### [REQUIRED TASK]
Search the data for the word "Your" and copy every line that contains it.

Stored records:
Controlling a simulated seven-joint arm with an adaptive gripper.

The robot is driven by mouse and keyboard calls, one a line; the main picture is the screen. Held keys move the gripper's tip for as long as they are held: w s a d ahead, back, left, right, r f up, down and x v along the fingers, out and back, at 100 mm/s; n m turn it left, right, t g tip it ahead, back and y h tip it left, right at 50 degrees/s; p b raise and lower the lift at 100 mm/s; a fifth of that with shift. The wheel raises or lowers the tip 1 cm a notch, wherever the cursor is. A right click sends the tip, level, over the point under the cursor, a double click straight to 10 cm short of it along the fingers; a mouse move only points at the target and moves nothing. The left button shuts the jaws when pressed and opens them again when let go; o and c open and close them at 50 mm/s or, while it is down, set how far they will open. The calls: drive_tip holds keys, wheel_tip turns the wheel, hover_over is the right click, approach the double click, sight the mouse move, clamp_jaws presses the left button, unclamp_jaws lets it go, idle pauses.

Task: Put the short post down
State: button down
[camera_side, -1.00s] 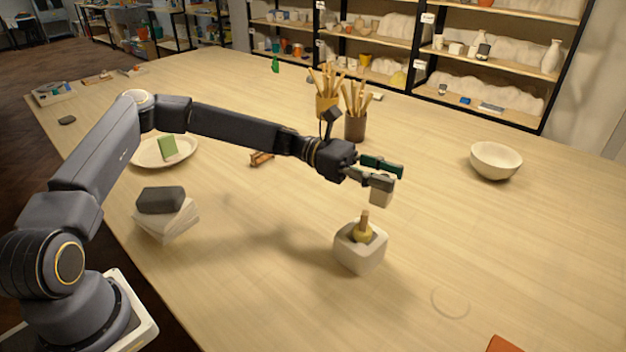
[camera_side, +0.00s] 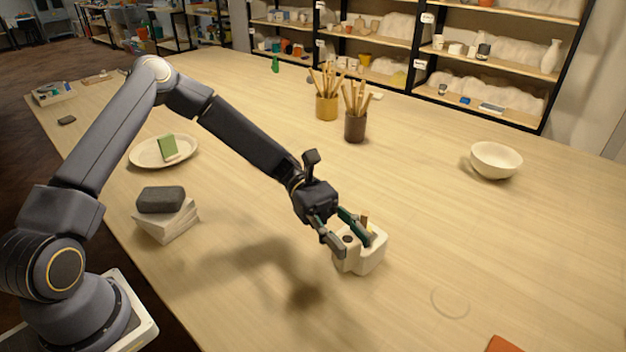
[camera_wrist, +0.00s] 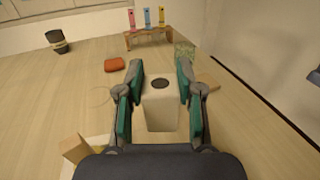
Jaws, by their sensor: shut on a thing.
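My gripper (camera_side: 347,237) is shut on the short post, a pale block with a dark round spot on top. The post (camera_wrist: 160,108) stands upright between the two fingers in the wrist view. In the side view the post (camera_side: 346,256) is low over the table, close in front of a cream pot (camera_side: 375,256) with a brown-and-yellow piece sticking up from it. I cannot tell whether the post's base touches the table, or whether it touches the pot.
A faint ring mark (camera_side: 450,302) lies on clear table to the right, with an orange piece (camera_side: 505,345) beyond it. A white bowl (camera_side: 496,161), tool cups (camera_side: 355,126), an oval plate (camera_side: 145,160) and a stacked pile (camera_side: 168,220) stand farther off.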

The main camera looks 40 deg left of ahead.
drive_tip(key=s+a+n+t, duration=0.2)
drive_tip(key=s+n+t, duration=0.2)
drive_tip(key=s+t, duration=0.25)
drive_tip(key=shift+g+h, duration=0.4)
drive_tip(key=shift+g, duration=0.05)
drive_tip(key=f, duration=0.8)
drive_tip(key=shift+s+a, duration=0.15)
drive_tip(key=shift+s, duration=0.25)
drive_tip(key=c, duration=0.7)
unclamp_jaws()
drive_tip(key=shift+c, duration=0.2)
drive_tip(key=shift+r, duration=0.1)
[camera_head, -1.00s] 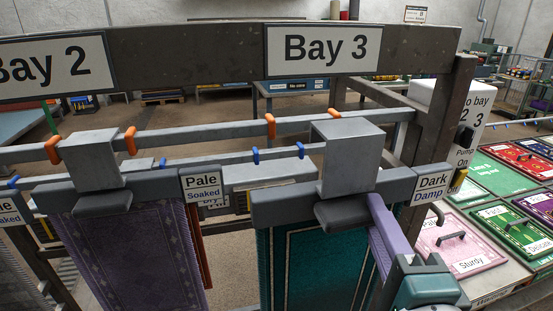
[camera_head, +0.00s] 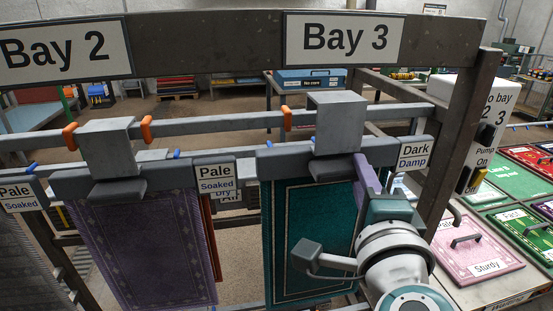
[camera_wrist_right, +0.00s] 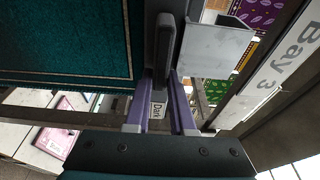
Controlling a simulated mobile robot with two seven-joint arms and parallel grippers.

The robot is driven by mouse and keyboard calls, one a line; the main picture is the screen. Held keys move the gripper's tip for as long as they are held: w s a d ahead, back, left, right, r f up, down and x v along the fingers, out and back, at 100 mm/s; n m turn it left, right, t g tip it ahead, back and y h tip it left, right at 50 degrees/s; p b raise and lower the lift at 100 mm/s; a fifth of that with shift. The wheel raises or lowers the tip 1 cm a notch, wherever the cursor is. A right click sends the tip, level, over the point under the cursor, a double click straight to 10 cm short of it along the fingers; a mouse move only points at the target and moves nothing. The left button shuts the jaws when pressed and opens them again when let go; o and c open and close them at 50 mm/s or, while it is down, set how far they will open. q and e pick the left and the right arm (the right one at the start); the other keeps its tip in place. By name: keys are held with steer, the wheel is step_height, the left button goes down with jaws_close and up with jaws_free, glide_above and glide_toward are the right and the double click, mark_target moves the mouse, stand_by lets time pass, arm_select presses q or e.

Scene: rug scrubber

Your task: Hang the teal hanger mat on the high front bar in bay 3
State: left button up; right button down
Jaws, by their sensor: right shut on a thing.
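The teal hanger mat (camera_head: 310,235) hangs upright from a grey hanger bar with a big grey block on top, under the Bay 3 sign (camera_head: 345,38). Its tag (camera_head: 415,152) reads Dark, Damp. The block stands in front of the high front bar (camera_head: 215,123) and hides it there; I cannot tell whether it rests on it. My right gripper (camera_head: 362,172) comes from below right and is shut on the hanger's dark grip. In the right wrist view, that grip (camera_wrist_right: 163,45) sits between the purple fingers. My left gripper is not in view.
A purple mat (camera_head: 145,245) hangs in Bay 2 with a Pale, Soaked tag (camera_head: 215,178). Orange clips (camera_head: 287,118) sit on the high bar. A dark post (camera_head: 460,140) stands right of the teal mat. A table with a pink Sturdy panel (camera_head: 475,250) lies beyond it.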

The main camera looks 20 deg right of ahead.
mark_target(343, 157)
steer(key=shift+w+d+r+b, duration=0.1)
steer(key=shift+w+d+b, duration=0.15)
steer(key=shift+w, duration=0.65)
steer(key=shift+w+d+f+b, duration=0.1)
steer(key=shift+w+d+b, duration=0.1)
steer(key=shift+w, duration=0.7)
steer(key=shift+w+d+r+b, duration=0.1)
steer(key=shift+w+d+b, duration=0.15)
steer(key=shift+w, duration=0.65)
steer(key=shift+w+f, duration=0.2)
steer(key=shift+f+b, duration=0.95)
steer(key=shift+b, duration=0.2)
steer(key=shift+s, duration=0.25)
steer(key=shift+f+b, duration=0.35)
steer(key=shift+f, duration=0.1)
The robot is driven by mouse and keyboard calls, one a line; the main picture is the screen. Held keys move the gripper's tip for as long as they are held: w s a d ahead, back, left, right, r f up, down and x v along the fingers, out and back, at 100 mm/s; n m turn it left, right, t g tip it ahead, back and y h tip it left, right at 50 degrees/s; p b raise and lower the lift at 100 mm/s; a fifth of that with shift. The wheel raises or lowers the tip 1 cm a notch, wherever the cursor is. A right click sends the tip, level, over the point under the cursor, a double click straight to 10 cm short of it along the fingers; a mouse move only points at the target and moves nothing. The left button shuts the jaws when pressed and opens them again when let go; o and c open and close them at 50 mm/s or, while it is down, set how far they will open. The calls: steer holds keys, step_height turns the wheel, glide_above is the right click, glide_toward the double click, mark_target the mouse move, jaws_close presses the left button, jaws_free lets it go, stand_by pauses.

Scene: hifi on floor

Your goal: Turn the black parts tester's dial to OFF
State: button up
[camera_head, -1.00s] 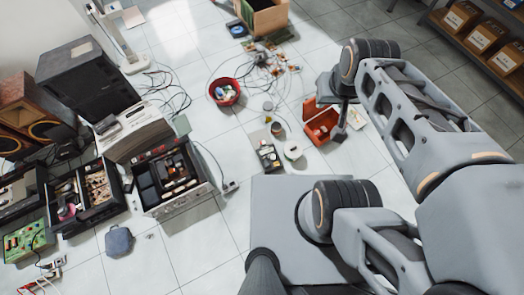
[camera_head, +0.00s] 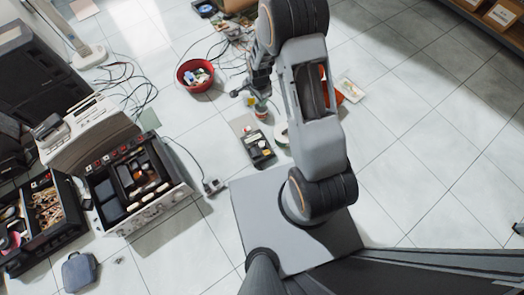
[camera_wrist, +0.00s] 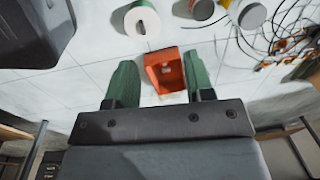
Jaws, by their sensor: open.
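The black parts tester (camera_head: 257,148) lies on the tiled floor in the head view, just left of my arm. It is a small dark box with a yellowish patch; its dial is too small to read. I cannot make the tester out in the wrist view. My gripper (camera_wrist: 160,60) is open and empty, its two green fingers apart over the floor. Beyond the fingers lies an open orange-red box (camera_wrist: 164,74). In the head view my gripper is mostly hidden by my arm, above and beyond the tester.
A white tape roll (camera_wrist: 142,20) lies close to the tester. A grey can (camera_wrist: 248,14) and loose cables (camera_wrist: 285,42) are nearby. A red bowl (camera_head: 195,76) of small parts and an open equipment case (camera_head: 140,185) stand left.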

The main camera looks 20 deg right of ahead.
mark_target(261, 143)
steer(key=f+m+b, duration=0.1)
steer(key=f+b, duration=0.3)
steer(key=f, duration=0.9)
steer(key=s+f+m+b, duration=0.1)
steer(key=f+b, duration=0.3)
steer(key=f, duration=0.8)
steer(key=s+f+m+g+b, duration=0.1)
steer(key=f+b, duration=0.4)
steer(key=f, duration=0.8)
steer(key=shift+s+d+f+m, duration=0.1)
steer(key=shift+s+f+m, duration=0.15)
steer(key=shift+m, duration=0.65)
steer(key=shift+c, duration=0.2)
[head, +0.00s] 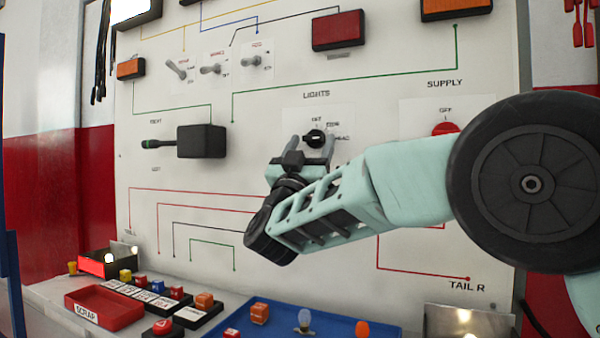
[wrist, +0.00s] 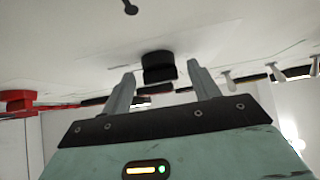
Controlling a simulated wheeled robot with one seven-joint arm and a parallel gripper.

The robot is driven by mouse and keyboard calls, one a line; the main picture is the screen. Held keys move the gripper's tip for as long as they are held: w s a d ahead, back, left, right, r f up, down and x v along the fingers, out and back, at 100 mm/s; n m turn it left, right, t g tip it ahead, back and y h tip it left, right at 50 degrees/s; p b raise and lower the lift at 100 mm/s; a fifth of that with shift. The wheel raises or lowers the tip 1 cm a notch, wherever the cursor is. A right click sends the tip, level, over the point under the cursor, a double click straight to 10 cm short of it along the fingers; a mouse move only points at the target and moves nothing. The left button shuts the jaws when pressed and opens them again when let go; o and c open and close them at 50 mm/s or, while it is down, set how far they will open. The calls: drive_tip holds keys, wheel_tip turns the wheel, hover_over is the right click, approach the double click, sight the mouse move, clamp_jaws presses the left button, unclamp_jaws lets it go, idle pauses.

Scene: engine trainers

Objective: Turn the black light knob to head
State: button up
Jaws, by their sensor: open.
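The black light knob (head: 314,138) sits on a white plate under the word LIGHTS on the upright panel. Small labels stand above and to the right of it, one reading roughly HEAD. Which label the knob points at is too small to tell. My gripper (head: 311,148) is open in front of the panel, its two grey fingers to the left and right of the knob. In the wrist view the knob (wrist: 158,68) shows between and beyond the fingertips of the gripper (wrist: 160,82), with a gap on each side. I see no contact.
A red supply knob (head: 445,129) is to the right, partly behind my arm. A black box with a green-tipped lever (head: 200,141) and several toggle switches (head: 210,69) are to the left. Below, a bench holds a red scrap tray (head: 104,306) and a blue tray (head: 345,326).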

### [COMPLETED TASK]
Your task: Hang the teal hanger mat on the high front bar in bay 3
Your goal: Turn the black parts tester's dial to OFF

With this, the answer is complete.